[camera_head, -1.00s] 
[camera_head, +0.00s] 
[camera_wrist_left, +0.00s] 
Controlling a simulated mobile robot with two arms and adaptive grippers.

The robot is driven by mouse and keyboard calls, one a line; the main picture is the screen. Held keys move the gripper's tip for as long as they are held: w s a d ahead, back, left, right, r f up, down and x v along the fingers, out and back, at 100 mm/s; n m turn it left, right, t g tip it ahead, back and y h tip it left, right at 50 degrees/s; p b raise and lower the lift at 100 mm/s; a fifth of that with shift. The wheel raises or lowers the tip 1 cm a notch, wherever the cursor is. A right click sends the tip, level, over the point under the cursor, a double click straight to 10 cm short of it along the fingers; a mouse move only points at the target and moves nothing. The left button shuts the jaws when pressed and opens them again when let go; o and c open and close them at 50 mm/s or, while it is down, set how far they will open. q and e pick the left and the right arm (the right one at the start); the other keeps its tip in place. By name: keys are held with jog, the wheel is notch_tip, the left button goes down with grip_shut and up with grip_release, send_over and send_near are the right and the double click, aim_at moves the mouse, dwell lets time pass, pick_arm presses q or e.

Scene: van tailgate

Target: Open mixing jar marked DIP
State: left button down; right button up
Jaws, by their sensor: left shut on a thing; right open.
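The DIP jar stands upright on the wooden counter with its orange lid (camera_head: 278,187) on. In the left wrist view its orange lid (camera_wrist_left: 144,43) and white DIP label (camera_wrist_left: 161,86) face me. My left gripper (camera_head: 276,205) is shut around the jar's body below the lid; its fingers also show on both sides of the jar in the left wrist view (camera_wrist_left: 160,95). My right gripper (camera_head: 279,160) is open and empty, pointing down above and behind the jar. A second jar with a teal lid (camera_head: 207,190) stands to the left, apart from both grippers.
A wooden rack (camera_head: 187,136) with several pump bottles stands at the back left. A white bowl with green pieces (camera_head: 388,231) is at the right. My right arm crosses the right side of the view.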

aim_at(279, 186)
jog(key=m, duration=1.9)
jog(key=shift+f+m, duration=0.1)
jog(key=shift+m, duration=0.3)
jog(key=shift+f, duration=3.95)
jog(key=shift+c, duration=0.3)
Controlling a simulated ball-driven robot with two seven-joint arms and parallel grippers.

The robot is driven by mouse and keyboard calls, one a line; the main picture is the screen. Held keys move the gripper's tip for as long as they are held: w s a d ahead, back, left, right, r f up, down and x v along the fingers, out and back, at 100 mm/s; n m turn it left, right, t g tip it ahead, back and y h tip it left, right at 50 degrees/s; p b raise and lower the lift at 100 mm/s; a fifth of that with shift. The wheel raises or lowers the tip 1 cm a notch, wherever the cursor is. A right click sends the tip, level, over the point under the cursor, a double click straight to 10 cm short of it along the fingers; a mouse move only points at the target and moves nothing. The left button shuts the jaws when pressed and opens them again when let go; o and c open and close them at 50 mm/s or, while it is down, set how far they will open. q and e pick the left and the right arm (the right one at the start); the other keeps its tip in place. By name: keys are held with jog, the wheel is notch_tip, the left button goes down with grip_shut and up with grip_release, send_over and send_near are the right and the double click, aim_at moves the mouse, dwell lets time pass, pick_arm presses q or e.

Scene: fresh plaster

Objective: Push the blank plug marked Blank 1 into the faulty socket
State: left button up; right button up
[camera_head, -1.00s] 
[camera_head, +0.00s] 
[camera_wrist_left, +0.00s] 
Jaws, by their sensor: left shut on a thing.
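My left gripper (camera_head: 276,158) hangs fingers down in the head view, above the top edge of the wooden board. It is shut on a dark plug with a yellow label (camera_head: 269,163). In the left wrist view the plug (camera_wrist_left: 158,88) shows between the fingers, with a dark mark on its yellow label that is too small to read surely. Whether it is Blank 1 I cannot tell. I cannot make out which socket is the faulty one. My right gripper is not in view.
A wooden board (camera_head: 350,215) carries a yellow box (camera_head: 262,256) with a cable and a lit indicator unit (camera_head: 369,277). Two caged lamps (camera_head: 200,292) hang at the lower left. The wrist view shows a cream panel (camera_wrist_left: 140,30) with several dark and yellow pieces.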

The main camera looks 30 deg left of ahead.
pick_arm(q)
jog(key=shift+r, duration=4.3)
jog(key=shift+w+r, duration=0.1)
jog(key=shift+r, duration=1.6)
==
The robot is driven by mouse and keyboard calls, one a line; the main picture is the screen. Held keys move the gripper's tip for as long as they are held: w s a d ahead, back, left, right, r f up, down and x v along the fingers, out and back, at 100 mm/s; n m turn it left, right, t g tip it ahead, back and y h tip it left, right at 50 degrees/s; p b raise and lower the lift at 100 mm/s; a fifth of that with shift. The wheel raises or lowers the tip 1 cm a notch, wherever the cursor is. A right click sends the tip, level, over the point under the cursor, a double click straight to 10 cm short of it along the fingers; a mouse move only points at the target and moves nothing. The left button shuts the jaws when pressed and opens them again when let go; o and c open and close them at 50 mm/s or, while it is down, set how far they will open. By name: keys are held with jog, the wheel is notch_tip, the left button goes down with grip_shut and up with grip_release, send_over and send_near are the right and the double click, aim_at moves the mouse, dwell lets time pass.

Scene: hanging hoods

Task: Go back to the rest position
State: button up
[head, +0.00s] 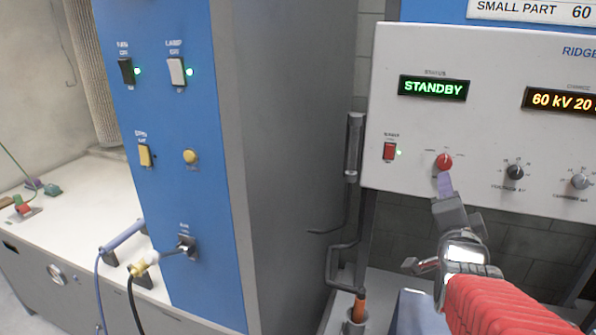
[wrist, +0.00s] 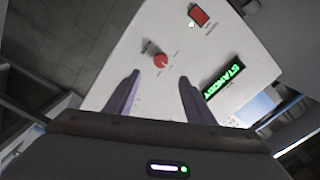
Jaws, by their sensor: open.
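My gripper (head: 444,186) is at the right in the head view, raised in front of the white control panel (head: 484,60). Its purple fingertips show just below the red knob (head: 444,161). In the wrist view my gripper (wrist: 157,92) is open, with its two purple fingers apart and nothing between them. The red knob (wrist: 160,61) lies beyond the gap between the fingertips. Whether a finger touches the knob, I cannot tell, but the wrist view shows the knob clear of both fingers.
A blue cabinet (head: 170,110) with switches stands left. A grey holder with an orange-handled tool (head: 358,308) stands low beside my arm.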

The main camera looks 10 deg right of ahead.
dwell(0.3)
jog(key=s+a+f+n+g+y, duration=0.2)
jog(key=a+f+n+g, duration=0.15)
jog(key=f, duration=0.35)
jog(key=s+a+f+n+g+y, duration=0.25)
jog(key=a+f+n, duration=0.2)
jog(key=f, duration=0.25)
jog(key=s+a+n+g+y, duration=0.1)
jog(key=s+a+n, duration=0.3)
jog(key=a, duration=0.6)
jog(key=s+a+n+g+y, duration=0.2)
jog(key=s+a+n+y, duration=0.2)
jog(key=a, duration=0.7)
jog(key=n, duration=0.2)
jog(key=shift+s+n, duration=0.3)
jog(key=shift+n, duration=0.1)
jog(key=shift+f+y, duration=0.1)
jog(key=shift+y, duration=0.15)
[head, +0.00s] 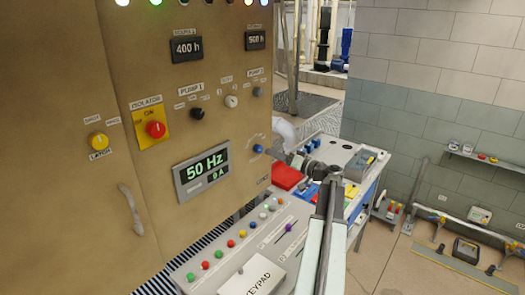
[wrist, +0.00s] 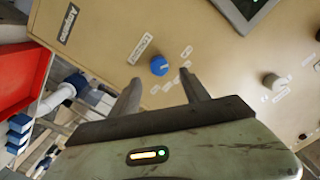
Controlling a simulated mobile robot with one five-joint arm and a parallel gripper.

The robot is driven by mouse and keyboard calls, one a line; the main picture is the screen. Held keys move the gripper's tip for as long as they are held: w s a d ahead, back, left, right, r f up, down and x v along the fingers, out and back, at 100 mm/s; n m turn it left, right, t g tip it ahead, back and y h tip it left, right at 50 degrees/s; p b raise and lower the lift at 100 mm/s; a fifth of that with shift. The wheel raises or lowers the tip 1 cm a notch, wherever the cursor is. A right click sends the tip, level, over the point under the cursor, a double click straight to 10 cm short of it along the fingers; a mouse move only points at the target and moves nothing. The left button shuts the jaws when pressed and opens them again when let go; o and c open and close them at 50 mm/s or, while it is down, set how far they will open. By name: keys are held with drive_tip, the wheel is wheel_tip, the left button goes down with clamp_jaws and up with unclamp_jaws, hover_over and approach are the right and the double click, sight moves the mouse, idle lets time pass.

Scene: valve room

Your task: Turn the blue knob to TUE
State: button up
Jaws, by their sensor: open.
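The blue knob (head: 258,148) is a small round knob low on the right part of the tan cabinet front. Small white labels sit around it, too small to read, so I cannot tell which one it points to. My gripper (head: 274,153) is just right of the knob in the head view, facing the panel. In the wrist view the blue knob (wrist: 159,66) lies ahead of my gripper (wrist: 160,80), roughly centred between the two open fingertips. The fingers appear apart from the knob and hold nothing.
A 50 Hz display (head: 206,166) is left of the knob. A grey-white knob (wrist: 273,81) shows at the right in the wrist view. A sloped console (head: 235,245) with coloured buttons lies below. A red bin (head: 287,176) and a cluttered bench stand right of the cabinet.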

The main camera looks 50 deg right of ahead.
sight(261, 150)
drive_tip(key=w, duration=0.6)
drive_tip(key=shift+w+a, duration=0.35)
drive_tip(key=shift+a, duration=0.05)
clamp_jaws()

**What to work on:** Only the number is wanted: how many lines in the preceding entries hold the string "State"?

**Answer to the task:** 4